Sad news this morning: the dancer, mime artist and choreographer Lindsay Kemp has died aged 80. Kemp, of course, worked with David Bowie and Kate Bush and played Alder MacGregor, pub landlord of the Green Man Inn in The Wicker Man. I spoke to Kemp in May, 2017 for a cover story on Bowie's formative...
Tell us about the Dance Centre?
Those classes appealed to all sorts of people, from short hand typists to ballet dancers and some well-known actors. They were very full. A lot of wannabes rock stars. It was an incredible mix of different kinds of people, all theatrically motivated needless to say. In those classes, let’s talk about David’s first appearance. David wasn’t a natural mover, like Mick Jagger or Michael Jackson, he was stiff. So the first thing I had to do was increase his flexibility, and from then encourage him to express himself through his movement and to communicate to an audience through his movement and through his presence. I taught him the importance of stillness. We spent a lot of time on breathing and improvising. We’d improvise to everything from African drums to Carmen Miranda, Bach, Beethoven, the whole gamut of music, rock’n’roll and so on. He was really quite brilliant in improvising. Needless to say, very popular especially among the ladies. We did a lot of rolling around on the floor. Burning in the depths of Hell or drowning in the oceans to swelling of Scriabin’s music. They were some of the things I taught him. But it was my example I think he learned a lot. He followed very much my style. He was very taken by the bohemian lifestyle, by having no differention between my life on the stage and off the stage he found very appealing. I was the true and the living Pierrot.
At Bateman’s Buildings?
After the first class, we walked – my feet didn’t touch the ground – we walked arm in arm from Floral Street to Bateman Street, where we continued to dance and to create. He became my instant muse and there and then that very evening, a couple of joints and a few glasses and we sketched out a little show that we were going to do together which was to become Pierrot In Turquoise. Turquoise he suggested because it was the Buddhist symbol of everlastingness. He was about to pack to go up to Scotland to go to the monastery.

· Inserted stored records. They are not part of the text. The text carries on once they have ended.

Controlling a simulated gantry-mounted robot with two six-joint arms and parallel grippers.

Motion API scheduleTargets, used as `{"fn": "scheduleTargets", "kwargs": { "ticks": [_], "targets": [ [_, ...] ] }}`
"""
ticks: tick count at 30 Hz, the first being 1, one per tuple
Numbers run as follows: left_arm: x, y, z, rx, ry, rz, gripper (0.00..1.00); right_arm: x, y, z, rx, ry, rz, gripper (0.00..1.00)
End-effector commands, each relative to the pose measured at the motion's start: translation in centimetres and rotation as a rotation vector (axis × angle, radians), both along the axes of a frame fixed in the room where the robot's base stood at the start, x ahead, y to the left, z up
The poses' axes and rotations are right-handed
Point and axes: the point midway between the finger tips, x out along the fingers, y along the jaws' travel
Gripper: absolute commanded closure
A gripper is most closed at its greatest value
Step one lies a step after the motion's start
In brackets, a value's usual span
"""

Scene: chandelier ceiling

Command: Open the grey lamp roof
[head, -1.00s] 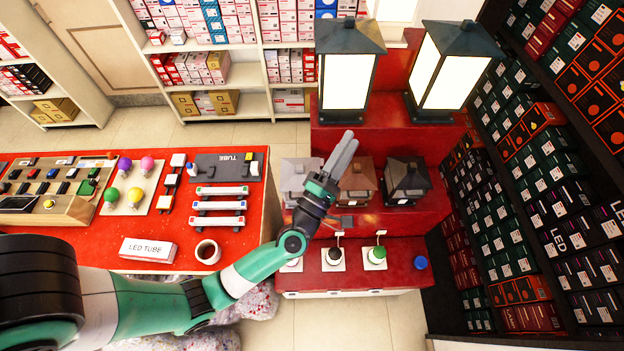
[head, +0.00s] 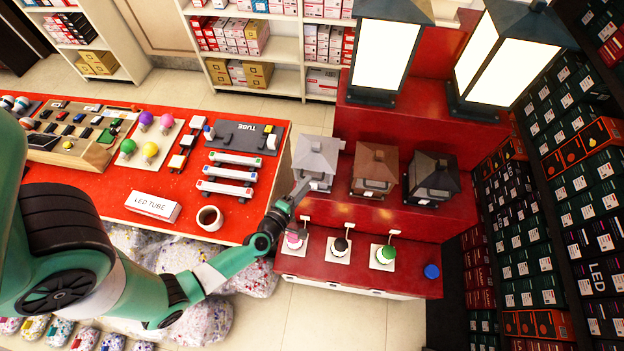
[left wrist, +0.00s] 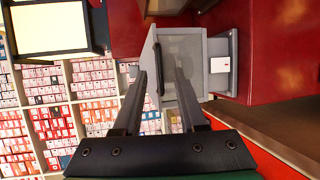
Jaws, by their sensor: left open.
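The grey lamp (head: 316,158) is the leftmost of three small house-shaped lamps on the red stepped stand in the head view. Its pitched roof sits down on the body. In the left wrist view the grey lamp (left wrist: 217,62) lies just beyond the fingers, with a dark narrow bar on its near side. My left gripper (head: 302,188) is at the lower left front of the lamp. Its two fingers are apart with nothing clearly held between them in the left wrist view (left wrist: 160,74). I cannot tell whether a fingertip touches the lamp. My right gripper is out of view.
A brown lamp (head: 374,168) and a black lamp (head: 432,176) stand right of the grey one. Two tall lit lanterns (head: 388,48) stand above. Buttons on white plates, including a green one (head: 385,253), sit on the lower step. A mug (head: 209,217) is on the left table.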

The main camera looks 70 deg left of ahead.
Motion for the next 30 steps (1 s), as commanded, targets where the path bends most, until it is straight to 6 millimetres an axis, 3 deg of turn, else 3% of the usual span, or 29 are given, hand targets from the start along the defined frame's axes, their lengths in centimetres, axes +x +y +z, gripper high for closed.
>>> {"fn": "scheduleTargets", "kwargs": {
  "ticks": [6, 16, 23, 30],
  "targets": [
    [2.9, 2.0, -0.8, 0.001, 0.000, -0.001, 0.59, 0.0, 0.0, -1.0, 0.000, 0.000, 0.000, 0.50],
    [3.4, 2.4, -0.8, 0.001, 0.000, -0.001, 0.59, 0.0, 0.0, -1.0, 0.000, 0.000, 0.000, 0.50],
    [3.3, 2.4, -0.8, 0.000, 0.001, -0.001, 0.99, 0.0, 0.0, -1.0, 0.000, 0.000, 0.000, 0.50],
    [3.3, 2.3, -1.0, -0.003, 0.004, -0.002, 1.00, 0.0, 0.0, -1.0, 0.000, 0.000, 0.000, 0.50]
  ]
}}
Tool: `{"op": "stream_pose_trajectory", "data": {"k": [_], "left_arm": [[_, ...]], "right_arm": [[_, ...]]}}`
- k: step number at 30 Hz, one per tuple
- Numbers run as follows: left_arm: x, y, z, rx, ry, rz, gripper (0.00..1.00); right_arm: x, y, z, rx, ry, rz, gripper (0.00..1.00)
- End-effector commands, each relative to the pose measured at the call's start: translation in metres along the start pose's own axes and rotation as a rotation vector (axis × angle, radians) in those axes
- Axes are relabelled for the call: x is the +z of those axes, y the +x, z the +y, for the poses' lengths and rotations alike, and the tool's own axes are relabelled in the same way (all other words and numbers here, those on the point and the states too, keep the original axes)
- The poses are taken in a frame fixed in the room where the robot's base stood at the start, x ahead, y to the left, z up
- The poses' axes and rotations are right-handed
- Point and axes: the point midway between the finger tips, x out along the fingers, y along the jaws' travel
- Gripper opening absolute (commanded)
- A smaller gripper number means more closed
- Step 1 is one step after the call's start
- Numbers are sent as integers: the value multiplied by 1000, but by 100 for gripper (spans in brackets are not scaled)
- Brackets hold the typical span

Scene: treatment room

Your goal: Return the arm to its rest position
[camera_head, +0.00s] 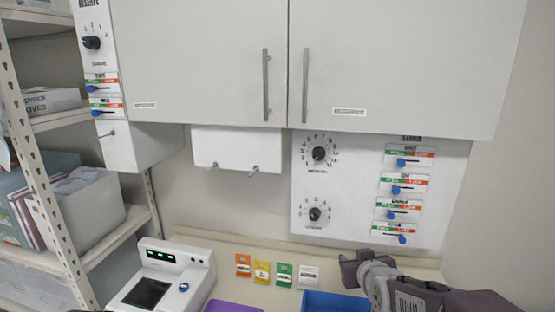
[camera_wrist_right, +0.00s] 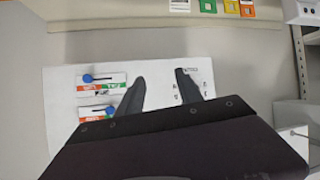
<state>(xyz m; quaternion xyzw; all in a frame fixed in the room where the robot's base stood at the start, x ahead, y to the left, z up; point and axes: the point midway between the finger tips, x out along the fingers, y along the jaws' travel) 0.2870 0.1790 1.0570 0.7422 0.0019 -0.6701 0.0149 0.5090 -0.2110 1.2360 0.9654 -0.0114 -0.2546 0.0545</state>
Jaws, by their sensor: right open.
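My right arm (camera_head: 410,290) is at the lower right of the head view, over the counter and below the wall control panel (camera_head: 360,225). In the right wrist view, the two dark fingers of my right gripper (camera_wrist_right: 160,82) are spread apart with nothing between them. They point at the white panel (camera_wrist_right: 60,110), which appears upside down there, with blue slider knobs (camera_wrist_right: 88,78) to the left of the fingers. I see no contact with the panel. My left gripper is not in view.
A white device with a dark screen (camera_head: 147,292) stands on the counter (camera_head: 230,250). Several coloured cards (camera_head: 262,272) stand beside it. A blue tray (camera_head: 330,302) and a purple item (camera_head: 232,308) are at the front. Wall cabinets (camera_head: 400,60) hang above; a shelf rack (camera_head: 65,215) is at left.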

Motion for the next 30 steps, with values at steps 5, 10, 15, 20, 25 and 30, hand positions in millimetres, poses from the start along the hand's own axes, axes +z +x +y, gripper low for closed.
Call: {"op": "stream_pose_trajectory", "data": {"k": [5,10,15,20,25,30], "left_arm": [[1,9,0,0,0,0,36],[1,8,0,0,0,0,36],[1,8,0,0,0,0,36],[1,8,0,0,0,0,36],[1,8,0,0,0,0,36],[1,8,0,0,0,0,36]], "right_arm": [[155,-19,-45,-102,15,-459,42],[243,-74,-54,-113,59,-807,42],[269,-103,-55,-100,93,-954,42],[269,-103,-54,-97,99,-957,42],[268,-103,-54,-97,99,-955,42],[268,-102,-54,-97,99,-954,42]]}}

What would I have seen at the Pierrot In Turquoise show?
You wouldn’t have known what to expect, actually. The show was four people, myself as Pierrot – my favourite character and a personality I have identified with all my life – and my world of the Harlequins. It was yet another show about Picasso’s family of Harlequins and Pierrots, Columbine. David played a protean character called Cloud. He was a kind of balladeer, but he’d also be wearing different masks from time to time, mime different characters.
Laying the groundwork for what he develops later?
Absolutely. What he was learning all this time from me was stage craft. How to be, how to look on the stage, how to make an entrance. Talking about how to make an entrance, I’ve never seen a more beautiful entrance than that of David in his first appearance in Ziggy Stardust through clouds of dry ice as he slowly emerged towards the audience to sing “Lady Stardust”. I really taught him how to be on the stage. How to make an entrance, how to make an exit, and quite a few things in between.
Was he writing during this period?
During the time that we were together, no. He was just writing some for Pierrot and re-writing some for Pierrot. But no doubt he was writing other songs as well that he didn’t play that I probably didn’t have time to listen to because we were too busy working on that particular production. Right up to the opening and then the tour. I don’t think he had any time, certainly he was involved with the present. He took me to meet his dear parents in Beckenham, who I found to be very nice and obviously very proud of their son. They brought down the gramophone and they played his latest record, which was that gnome song – oh, God! – but I had to put on a happy face. He was getting desperate at some point in his career before we met and he wrote that song hoping that at least that might sell – because no one was very interested in his songs. They didn’t strike a contemporary note at that time. They were something else. Many of them hark back to the French cafés and Jacques Brel and his Tony Newley influence and so forth. They were lovely little story songs, songs which often concerned childhood. No one was singing songs about paedophiles or childhood.
Did he ever discuss his disappointment at his career not taking of?
Absolutely not. No he didn’t. When we started working together, he felt that it was taking off. Maybe in another direction, but a direction that maybe was a surprise – but it was a delight. He relished the classes. He was great. He was really passionate and worked very hard in those classes and was a joy to rehearse. We had so much fun during our rehearsals for Pierrot In Turquoise. Years later, we had the same joy, the same fun during the Ziggy Stardust rehearsals, which we did in the vast foyer at the Rainbow Theatre. He was always a joy to work with. He wasn’t always a joy to be with – God knows, our relationship was very up and down. There were tears and God knows what. But it’s the creations that I remember and just the joy.